Le programme est déjà retardé, la NASA ayant initialement prévu en 2020 que l’avion vole en 2021.
Malgré le nouveau problème de contrôle de vol, la NASA affirme qu’elle s’en tient à son plan existant visant à faire décoller le X-59 cette année.
« Mais tout cela dépend de la réalisation de tous les tests intégrés (et) de notre confiance » avec les performances des systèmes de l’avion, explique Brandon.
Le problème est apparu lors des tests de « couplage structurel », qui impliquent l’évaluation de « l’élasticité aéro-servo », ajoute Brandon. L’élasticité aéro-servo fait référence à l’interaction complexe entre les structures flexibles de l’avion, les forces aérodynamiques et les systèmes de commandes de vol avancés.
« Les tests récents du système X-59 ont identifié une réponse inattendue liée aux commandes de vol, qui est maintenant en cours de résolution avant de procéder à d’autres tests du système », a déclaré Lockheed Martin Skunk Works.
Lockheed a aidé à concevoir le système de commandes de vol du X-59 et les sociétés partenaires ont fourni les composants, explique Brandon. Ni lui ni Lockheed ne nomment ces partenaires.
La NASA a déclaré en juillet que l’équipe avait déplacé le X-59 de la zone L vers le stand d’essai, où elle avait commencé les tests. Ceux-ci comprenaient des tests de « jeu libre » pour déterminer « le degré de mouvement des gouvernes » et des tests de vibrations structurelles qui impliquaient l’utilisation de « shakers… pour exciter ses différents modes de flexion », explique Brandon. Les ingénieurs ont utilisé des accéléromètres pour mesurer les vibrations, collectant ainsi des données utiles pour vérifier et améliorer les modèles.
« L’avion présente de nombreux modes (de vibrations) différents qui se produisent à différentes fréquences », notamment longitudinalement et latéralement, comme la flexion des ailes, ajoute-t-il.
Viennent ensuite les tests de couplage structurel, au cours desquels l’équipe a identifié le problème des commandes de vol.
« Nous avons terminé la première configuration des cinq configurations prévues (test de couplage structurel)… puis nous avons eu quelques problèmes avec nos ordinateurs de commandes de vol », explique Brandon. « Nous avons arrêté ces tests jusqu’à ce que le problème de l’ordinateur de commande de vol soit résolu, puis nous y reviendrons et terminerons cela plus tard. »

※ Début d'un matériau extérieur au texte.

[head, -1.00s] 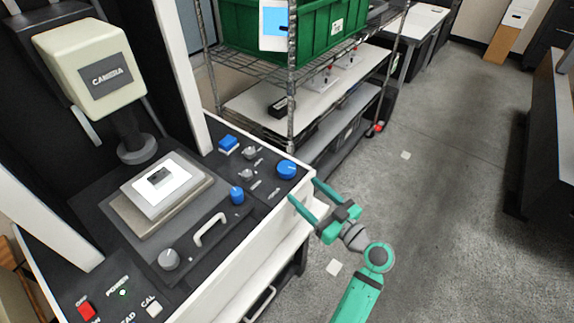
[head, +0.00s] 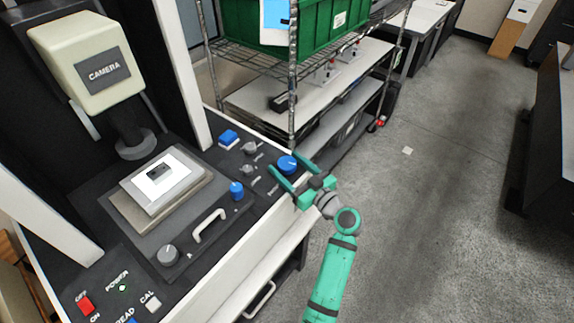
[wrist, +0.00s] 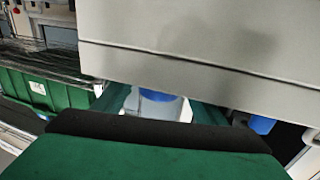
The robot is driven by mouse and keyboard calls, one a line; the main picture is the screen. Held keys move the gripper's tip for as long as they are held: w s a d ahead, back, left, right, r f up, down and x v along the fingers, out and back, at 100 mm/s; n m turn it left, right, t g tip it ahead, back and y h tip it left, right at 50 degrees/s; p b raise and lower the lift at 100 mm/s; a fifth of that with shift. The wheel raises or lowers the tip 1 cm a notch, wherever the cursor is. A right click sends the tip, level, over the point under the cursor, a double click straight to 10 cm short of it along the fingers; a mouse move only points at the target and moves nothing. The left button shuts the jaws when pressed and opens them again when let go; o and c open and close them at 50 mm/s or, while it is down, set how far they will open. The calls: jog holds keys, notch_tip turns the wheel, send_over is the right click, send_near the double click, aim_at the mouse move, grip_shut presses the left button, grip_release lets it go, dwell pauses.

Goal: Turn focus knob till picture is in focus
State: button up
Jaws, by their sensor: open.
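A large blue knob (head: 287,165) sits at the right end of the dark panel of the camera machine. A smaller blue knob (head: 236,190) stands left of it. Small grey knobs (head: 250,148) sit behind, and a larger grey knob (head: 168,255) is at the front. Labels beside the knobs are too small to read, so I cannot tell which is the focus knob. My gripper (head: 283,170) is open, its fingers reaching over the panel edge on either side of the large blue knob. Whether they touch it is unclear. Blue patches show near my fingers in the wrist view (wrist: 262,124).
The camera head (head: 88,62) hangs over a stage (head: 125,207) with a white plate. A handle (head: 209,226) and red power switch (head: 85,304) are on the panel. A wire shelf with a green bin (head: 265,25) stands behind.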

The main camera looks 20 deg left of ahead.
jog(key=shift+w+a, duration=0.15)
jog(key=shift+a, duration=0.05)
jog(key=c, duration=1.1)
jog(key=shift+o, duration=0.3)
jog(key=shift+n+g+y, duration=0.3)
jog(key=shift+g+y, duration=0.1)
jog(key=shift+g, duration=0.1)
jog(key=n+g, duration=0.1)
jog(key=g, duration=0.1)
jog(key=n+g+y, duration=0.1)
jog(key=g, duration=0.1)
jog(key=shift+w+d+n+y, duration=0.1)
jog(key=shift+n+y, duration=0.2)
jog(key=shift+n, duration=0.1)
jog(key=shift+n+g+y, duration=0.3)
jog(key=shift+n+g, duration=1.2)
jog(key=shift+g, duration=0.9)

Interrogé sur le problème, Brandon note que les caractéristiques de conception destinées à adoucir la flèche du X-59 en font un « avion instable » par nature. Les ingénieurs ont donc doté l’avion d’un « système de commande de vol numérique à pleine autorité » – il assure la stabilité, effectuant des ajustements de commande en réponse aux « retours des capteurs de l’avion ».
« Le système de contrôle doit être là et doit fonctionner tout le temps pour… le garder sous contrôle et obtenir des qualités de vol décentes », explique Brandon.
Mais des problèmes peuvent survenir si, par exemple, le système de commandes de vol ne fait pas correctement la distinction entre les mouvements de l’ensemble de l’avion et les changements structurels comme une aile pliée. Cela peut créer des scénarios dans lesquels le système commence à « s’opposer à quelque chose qui ne se produit pas dans l’ensemble de l’avion ».
« Le X-59 fait actuellement l’objet de tests et de dépannage intégrés et motorisés pour vérifier et garantir le bon fonctionnement des systèmes et des logiciels de l’avion », a déclaré Lockheed. « Cela fait partie du développement normal d’un avion d’identifier et de résoudre tout problème lors des essais au sol avant de procéder au fonctionnement du moteur, au roulage et au vol, et de prévoir des périodes d’arrêt périodiques pour mettre en œuvre des modifications matérielles et logicielles afin de résoudre tout problème. »
Brandon de la NASA décrit le problème comme une conséquence du développement d’un avion complexe utilisant des composants provenant de divers fournisseurs. L’équipe a utilisé de nombreuses pièces disponibles dans le commerce pour le démonstrateur, notamment celles des Northrop Grumman T-38, des Boeing F-15 et F/A-18 et des Lockheed F-16.
Ces parties « doivent d’une manière ou d’une autre se tenir la main et être heureuses », dit Brandon. De plus, l’avion est si petit – mesurant 30,4 m (99,7 pieds) de long – qu’il est difficile de trouver de la place pour ces composants. « (Ce sont) les questions sur lesquelles nous travaillons, et cela nous a ramenés dans la zone L ».
La NASA a annoncé son intention de déployer cette année le X-59 avec une nouvelle couche de peinture extérieure.
Après le premier vol, Brandon s’attend à ce que l’équipe passe environ neuf mois à tester l’avion en vol, effectuant environ 60 vols. Débutera alors une période de mesure du bang sonique du X-59. Ensuite, la NASA prévoit de réaliser des enquêtes « communautaires » sur environ trois ans, qui impliqueront d’évaluer comment les personnes au sol subissent le bang supersonique du X-59.
La conception de l’avion devrait lui donner un bang sonique d’environ 75 dB lorsqu’il est entendu depuis le sol, soit à peu près l’équivalent d’un voisin fermant la portière d’une voiture, selon la NASA. À titre de comparaison, le Concorde avait un boom de 105 dB.
La NASA espère que la Federal Aviation Administration utilisera les données du programme pour mettre fin à une interdiction de 50 ans contre les vols civils supersoniques terrestres.